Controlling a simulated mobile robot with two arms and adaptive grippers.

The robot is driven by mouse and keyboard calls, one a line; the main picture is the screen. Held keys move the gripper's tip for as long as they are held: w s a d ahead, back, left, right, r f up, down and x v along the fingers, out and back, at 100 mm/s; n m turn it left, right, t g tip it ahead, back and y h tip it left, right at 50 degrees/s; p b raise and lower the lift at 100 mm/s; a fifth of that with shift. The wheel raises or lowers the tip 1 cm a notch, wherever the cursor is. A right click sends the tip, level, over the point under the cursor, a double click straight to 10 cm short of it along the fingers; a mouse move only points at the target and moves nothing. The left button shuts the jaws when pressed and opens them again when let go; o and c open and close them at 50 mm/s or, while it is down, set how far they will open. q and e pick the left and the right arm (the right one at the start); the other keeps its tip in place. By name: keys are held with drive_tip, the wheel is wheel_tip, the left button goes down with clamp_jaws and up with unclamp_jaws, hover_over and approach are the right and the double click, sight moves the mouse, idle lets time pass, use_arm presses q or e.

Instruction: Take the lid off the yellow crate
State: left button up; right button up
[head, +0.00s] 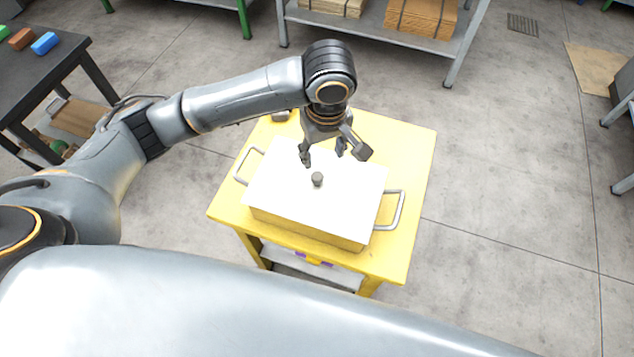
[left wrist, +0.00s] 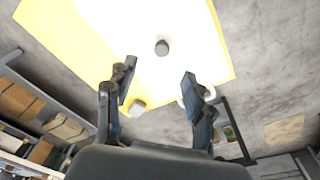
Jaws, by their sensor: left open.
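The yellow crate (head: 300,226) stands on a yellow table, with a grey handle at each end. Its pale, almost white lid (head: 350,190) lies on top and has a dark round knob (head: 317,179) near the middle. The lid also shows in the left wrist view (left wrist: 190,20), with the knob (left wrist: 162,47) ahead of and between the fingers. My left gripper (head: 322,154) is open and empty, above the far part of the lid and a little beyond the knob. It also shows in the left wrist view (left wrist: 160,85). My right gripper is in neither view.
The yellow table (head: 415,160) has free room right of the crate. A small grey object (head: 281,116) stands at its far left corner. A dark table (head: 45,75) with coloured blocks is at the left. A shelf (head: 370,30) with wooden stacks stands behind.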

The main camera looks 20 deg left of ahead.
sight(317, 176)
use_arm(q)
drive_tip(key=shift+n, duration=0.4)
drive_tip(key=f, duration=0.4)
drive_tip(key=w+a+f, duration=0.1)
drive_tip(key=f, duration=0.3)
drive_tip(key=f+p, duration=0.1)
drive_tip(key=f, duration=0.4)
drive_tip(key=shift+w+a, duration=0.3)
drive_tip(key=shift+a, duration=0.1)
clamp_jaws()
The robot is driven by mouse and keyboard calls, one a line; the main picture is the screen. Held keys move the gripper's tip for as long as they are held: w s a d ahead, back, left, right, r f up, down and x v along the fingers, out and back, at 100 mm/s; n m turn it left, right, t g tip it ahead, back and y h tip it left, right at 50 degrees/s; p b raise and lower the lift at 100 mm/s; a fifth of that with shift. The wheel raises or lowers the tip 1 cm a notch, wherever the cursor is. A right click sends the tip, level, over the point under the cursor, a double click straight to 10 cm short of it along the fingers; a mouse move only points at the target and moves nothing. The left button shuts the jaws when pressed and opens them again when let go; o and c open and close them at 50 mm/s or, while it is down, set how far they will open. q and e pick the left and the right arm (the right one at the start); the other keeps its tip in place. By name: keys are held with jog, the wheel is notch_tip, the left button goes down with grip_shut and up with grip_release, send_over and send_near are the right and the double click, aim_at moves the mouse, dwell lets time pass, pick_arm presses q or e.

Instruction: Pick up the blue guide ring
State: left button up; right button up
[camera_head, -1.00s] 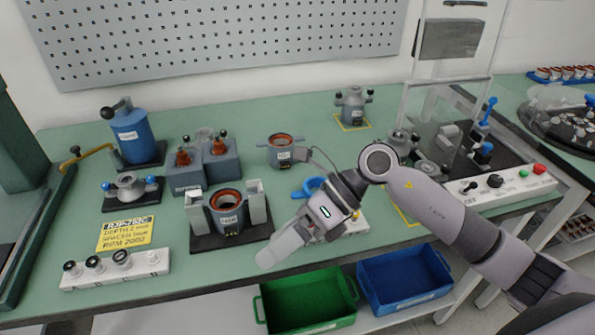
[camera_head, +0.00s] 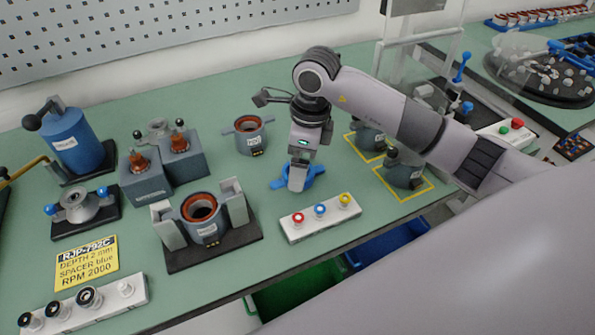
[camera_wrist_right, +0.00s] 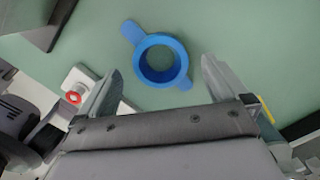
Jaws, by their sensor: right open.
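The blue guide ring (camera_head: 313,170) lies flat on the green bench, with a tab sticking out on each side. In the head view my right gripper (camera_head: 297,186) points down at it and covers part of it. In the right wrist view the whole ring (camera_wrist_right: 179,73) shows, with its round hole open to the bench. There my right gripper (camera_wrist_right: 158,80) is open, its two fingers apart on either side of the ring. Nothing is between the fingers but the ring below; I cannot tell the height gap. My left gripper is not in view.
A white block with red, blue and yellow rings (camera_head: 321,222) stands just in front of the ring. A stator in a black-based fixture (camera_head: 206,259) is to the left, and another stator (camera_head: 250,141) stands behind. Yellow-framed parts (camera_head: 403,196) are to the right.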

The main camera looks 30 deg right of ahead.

* * *

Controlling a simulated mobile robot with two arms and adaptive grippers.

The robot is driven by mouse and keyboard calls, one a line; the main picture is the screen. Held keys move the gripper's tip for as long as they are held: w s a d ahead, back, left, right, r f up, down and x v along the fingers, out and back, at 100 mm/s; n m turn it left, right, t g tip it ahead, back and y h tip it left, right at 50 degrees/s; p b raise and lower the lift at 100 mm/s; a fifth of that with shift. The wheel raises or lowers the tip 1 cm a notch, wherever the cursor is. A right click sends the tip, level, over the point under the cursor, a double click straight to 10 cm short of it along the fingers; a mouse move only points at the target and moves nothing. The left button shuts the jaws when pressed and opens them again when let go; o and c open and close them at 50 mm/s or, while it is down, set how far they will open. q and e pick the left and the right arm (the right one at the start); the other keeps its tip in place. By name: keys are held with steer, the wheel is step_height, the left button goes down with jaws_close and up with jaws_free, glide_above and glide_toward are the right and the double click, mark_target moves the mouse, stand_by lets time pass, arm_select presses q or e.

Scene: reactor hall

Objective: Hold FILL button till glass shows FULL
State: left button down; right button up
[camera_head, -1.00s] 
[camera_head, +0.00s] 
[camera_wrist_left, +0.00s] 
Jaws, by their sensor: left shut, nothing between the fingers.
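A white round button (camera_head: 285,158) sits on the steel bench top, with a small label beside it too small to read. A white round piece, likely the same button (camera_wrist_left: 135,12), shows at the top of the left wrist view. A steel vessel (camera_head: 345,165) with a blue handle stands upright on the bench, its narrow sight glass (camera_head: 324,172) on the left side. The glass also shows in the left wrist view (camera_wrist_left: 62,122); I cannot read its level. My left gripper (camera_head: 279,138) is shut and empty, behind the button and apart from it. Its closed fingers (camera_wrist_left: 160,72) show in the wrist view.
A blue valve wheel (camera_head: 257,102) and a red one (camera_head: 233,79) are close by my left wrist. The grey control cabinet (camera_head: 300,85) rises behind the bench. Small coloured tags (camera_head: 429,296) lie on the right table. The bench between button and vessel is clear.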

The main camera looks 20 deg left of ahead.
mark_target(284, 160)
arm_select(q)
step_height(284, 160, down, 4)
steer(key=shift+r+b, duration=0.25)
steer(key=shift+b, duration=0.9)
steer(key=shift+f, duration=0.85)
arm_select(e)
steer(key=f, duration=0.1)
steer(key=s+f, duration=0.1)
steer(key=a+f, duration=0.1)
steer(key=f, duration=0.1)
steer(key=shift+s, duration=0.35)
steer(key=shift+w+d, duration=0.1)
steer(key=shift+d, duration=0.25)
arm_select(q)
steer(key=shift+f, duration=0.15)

◆ Exercise requirements: Of the lines above, copy only those from the one holding "Instruction: Pick up the blue guide ring" to the one holding "The main camera looks 30 deg right of ahead.", both included, and exclude every image.

◆ Solution to this task:
Instruction: Pick up the blue guide ring
State: left button up; right button up
[camera_head, -1.00s] 
[camera_head, +0.00s] 
[camera_wrist_right, +0.00s] 
Jaws, by their sensor: right open.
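The blue guide ring (camera_head: 313,170) lies flat on the green bench, with a tab sticking out on each side. In the head view my right gripper (camera_head: 297,186) points down at it and covers part of it. In the right wrist view the whole ring (camera_wrist_right: 179,73) shows, with its round hole open to the bench. There my right gripper (camera_wrist_right: 158,80) is open, its two fingers apart on either side of the ring. Nothing is between the fingers but the ring below; I cannot tell the height gap. My left gripper is not in view.
A white block with red, blue and yellow rings (camera_head: 321,222) stands just in front of the ring. A stator in a black-based fixture (camera_head: 206,259) is to the left, and another stator (camera_head: 250,141) stands behind. Yellow-framed parts (camera_head: 403,196) are to the right.

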The main camera looks 30 deg right of ahead.

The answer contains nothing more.